== Collected data ==

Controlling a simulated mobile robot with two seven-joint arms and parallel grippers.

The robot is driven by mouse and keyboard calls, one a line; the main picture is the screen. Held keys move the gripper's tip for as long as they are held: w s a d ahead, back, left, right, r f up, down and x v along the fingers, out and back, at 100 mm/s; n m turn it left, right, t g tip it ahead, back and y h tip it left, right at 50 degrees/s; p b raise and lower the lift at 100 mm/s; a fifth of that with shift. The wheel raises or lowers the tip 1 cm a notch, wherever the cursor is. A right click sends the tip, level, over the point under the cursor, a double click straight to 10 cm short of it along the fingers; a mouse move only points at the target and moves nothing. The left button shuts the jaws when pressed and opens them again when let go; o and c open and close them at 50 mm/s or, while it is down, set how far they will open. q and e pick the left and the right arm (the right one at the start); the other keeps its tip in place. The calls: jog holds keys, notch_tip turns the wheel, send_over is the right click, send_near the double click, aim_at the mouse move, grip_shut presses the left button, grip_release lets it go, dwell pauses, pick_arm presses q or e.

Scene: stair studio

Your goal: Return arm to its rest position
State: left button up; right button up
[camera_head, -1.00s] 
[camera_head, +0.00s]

== Stated exercise ==
Repeat only the lines from the one holding "State: left button up; right button up" through the last line of the data.

== Expected output ==
State: left button up; right button up
[camera_head, -1.00s] 
[camera_head, +0.00s]

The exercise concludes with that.